A meta-analysis by Dominic J. Packer, recently published in Perspectives on Psychological Science, 3(4), offers to shed new light on how we interpret the influential series of studies conducted by Stanley Milgram at Yale in July 1961.
A meta-analysis of data from eight of Milgram’s obedience experiments reveals previously undocumented systematicity in the behavior of disobedient participants. In all studies, disobedience was most likely at 150 v, the point at which the shocked “learner” first requested to be released. Further illustrating the importance of the 150-v point, obedience rates across studies covaried with rates of disobedience at 150 v, but not at any other point; as obedience decreased, disobedience at 150 v increased. In contrast, disobedience was not associated with the learner’s escalating expressions of pain. This analysis identifies a critical decision point in the obedience paradigm and suggests that disobedient participants perceived the learner’s right to terminate the experiment as overriding the experimenter’s orders, a finding with potential implications for the treatment of prisoners.

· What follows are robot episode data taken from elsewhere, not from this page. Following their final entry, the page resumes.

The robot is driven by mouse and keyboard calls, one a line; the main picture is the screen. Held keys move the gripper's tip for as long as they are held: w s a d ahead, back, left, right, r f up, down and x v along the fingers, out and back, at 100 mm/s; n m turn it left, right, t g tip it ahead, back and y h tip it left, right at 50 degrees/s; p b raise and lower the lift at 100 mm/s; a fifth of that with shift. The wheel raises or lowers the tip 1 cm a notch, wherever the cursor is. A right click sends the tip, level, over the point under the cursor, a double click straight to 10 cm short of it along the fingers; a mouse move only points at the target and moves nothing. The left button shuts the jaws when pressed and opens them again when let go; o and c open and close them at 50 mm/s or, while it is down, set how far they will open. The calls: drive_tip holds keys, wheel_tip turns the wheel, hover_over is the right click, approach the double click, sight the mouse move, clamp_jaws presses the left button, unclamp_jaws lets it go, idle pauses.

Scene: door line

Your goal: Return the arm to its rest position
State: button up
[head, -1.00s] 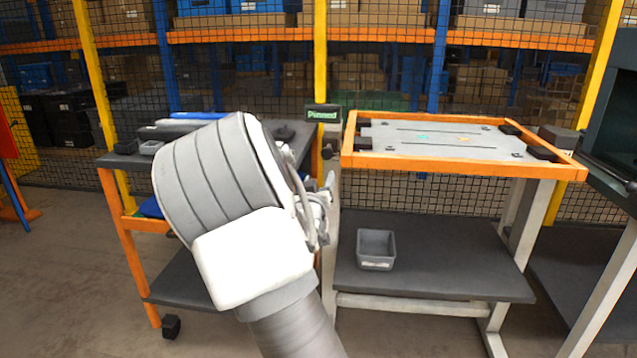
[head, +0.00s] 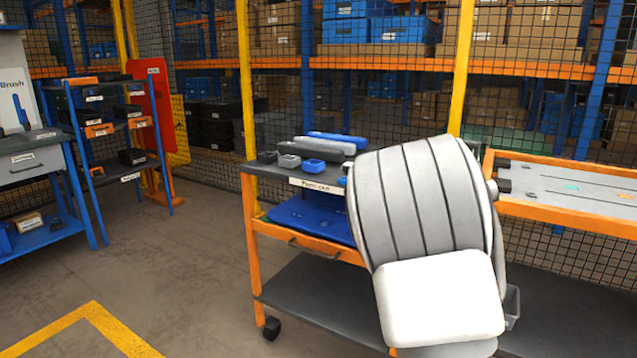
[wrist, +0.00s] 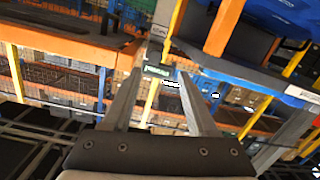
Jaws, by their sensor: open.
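My arm shows in the head view as a thick grey ribbed link with a white cover, in front of the orange-framed trolley (head: 250,215). It hides the trolley's right part. My gripper is hidden behind the arm in the head view. In the wrist view my gripper (wrist: 160,76) has its two grey fingers well apart, with nothing between them. The wrist view is strongly tilted, and a small green sign shows in the background beyond the fingertips.
An orange-rimmed table (head: 560,212) stands at the right. A blue rack (head: 75,150) and a workbench (head: 28,165) stand at the left. The floor (head: 170,270) between is clear, with a yellow line (head: 95,312).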

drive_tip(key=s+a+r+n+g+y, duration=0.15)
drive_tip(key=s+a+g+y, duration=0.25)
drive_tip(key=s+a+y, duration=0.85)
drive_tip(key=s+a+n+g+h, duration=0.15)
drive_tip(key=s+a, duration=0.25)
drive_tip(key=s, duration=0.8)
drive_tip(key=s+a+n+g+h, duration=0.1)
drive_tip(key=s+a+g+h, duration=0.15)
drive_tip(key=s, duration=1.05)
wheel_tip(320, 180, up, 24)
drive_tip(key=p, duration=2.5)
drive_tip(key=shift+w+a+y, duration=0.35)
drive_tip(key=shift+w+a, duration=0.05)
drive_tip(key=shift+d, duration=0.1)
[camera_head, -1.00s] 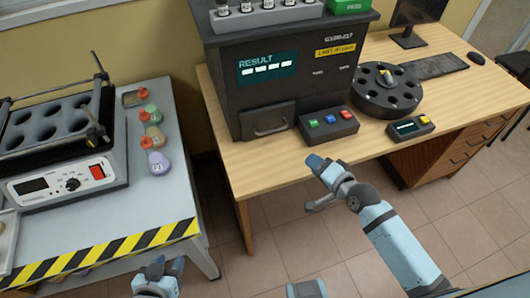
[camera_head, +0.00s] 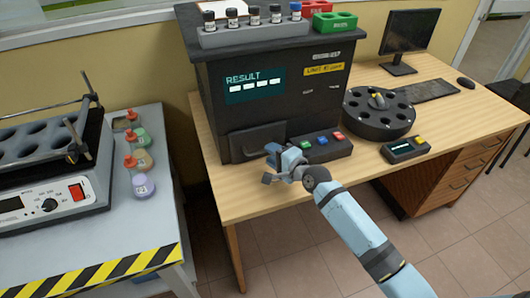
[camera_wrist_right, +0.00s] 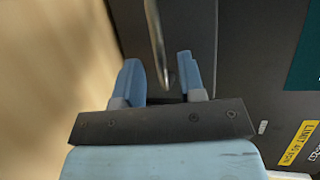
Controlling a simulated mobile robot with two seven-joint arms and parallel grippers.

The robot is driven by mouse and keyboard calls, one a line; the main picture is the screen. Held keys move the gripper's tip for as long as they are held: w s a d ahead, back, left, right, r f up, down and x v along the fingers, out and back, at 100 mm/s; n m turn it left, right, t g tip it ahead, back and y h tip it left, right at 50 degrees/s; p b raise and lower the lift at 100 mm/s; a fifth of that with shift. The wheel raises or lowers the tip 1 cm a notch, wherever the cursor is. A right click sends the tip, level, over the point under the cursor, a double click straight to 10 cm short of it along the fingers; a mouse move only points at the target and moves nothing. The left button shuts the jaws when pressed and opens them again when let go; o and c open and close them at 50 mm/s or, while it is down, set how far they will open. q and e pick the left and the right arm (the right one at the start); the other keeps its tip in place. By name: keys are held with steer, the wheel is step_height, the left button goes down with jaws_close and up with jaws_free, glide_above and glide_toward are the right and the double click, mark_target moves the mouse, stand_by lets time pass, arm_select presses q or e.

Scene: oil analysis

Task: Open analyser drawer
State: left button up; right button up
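The analyser (camera_head: 270,92) is a dark box on the wooden desk, with a lit RESULT screen. Its drawer (camera_head: 250,140) is low on the front left and looks shut. My right gripper (camera_head: 274,163) is just in front of the drawer and hides its handle in the head view. In the right wrist view, the grey bar handle (camera_wrist_right: 157,42) reaches down between the tips of the two blue fingers of the right gripper (camera_wrist_right: 160,78). The fingers are open, with gaps at both sides of the handle. My left gripper is out of view.
A button box (camera_head: 322,146) stands right of the drawer, close to my right gripper. A round carousel (camera_head: 380,118) and a small display unit (camera_head: 405,150) are farther right. Several flasks (camera_head: 143,160) stand on the left table. The floor before the desk is free.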

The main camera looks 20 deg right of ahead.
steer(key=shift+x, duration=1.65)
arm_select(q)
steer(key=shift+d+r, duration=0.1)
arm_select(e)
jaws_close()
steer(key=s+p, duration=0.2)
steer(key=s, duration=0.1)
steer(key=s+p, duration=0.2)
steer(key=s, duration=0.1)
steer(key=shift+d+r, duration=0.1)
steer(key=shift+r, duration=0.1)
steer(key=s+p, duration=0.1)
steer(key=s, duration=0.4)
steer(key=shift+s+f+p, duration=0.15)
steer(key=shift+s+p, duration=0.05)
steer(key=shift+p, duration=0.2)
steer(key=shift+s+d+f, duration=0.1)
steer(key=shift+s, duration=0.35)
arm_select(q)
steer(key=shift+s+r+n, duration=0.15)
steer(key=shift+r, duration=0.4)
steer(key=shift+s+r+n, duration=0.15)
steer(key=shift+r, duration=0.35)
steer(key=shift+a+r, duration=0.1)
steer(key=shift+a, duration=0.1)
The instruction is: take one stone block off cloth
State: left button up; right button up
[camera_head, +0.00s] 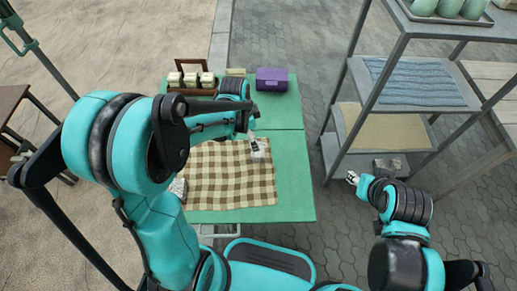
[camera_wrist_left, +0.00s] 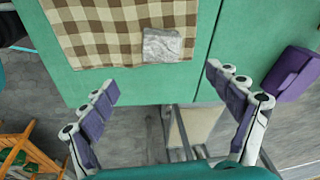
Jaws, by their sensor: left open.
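The brown-and-cream checkered cloth (camera_head: 225,185) lies on the green table. A grey stone block (camera_head: 258,152) rests near its right edge; it also shows in the left wrist view (camera_wrist_left: 162,46) at the cloth's edge. A second grey block (camera_head: 178,187) sits at the cloth's left side, partly hidden by my left arm. My left gripper (camera_head: 252,137) is beside the right-hand block in the head view. In the left wrist view its fingers (camera_wrist_left: 162,84) are wide apart with nothing between them, and the block is beyond them. My right gripper (camera_head: 352,177) hangs empty right of the table.
A purple box (camera_head: 272,79) and a wooden rack (camera_head: 192,75) with pale blocks stand at the table's back. A metal shelf (camera_head: 390,110) stands to the right, with a grey block (camera_head: 390,166) low on it.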

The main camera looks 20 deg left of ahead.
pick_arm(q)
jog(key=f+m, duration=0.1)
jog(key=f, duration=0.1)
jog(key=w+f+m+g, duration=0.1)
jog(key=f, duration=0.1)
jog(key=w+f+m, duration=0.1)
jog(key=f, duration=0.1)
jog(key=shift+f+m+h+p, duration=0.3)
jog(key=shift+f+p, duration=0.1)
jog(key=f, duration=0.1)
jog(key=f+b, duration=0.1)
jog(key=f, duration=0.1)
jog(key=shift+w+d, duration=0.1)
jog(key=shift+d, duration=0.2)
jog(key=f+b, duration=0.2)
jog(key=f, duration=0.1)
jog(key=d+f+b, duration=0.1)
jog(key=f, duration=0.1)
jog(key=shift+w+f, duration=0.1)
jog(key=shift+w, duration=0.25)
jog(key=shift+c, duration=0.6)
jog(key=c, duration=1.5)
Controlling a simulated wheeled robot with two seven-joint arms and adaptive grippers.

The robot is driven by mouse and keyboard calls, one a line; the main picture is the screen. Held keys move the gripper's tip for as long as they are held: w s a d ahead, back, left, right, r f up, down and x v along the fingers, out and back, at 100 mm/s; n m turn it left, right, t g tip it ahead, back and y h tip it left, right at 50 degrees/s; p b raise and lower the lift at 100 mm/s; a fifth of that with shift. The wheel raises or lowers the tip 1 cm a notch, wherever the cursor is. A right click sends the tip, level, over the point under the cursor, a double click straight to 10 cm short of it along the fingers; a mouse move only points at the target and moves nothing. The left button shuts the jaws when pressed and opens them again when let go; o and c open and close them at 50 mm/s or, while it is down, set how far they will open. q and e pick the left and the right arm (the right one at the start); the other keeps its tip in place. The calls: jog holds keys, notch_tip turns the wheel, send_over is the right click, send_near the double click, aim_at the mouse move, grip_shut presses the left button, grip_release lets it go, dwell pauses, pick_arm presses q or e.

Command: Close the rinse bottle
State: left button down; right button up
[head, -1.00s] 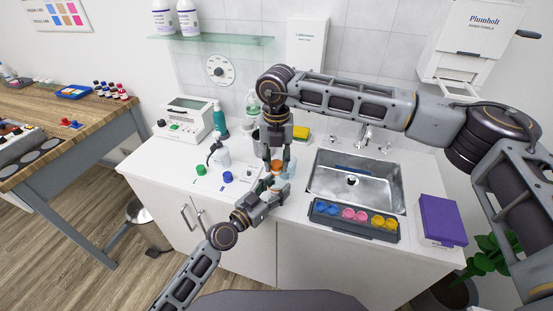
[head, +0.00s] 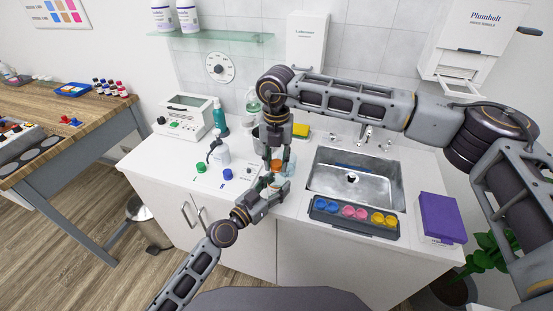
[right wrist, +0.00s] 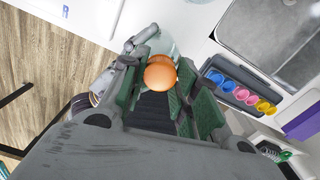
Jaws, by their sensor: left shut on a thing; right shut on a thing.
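The rinse bottle (head: 290,168) is a pale, translucent bottle on the counter, mostly hidden by my grippers. Part of it shows past the cap in the right wrist view (right wrist: 166,44). My left gripper (head: 274,187) is shut on the bottle low down, from the front. My right gripper (head: 277,163) points down over the bottle and is shut on an orange cap (right wrist: 160,73), which sits between its green-padded fingers. I cannot tell whether the cap touches the bottle's neck.
The sink (head: 350,177), a dark tray of coloured cups (head: 352,227) and a purple box (head: 441,216) are to the right.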

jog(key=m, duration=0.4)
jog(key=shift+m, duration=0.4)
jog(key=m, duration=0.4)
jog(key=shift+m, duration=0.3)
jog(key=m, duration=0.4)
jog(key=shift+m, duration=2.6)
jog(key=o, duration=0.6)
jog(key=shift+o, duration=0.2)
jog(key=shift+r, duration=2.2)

Yet this analysis does more than offer a new interpretation of a famous data set. It also highlights one of the many benefits, for contemporary researchers, of studying history: finding results that are both significant and meaningful, both statistically and from the perspective of the discipline as a whole.
For interested readers, AHP has discussed Milgram on many previous occasions: Milgram Study Comes to Life (Again) (Dec 2007), Milgram Biography Reviewed in Isis (January 2008), Full ABC Milgram Replication Online (January), A Milgram Resister Speaks (May), and More on Milgram in NYT (July).
See also: Asch Conformity Replication (June 2008).
The formal write-up of the replication of the Milgram experiment that was presented on ABC Primetime last year is slated to to appear in the January 2009 issue American Psychologist. The experiment was carried out by Jerry Burger of the University of California at Santa Clara. His website includes a link to a preprint of the article.
I am having some difficulty understanding what is new in the findings of Dominic Parker’s meta-analysis of the Milgram experiments. 150 volts is where the confederate first asked that the experiment be stopped, correct?. As a result, it is where most of those subjects who were going to stop, contrary to the experimenters instructions, actually did so. This was commented on by Milgram himself, yes? And it was the reason that the Burger replication stopped the experiment at 150 volts. What is the importance of this finding now?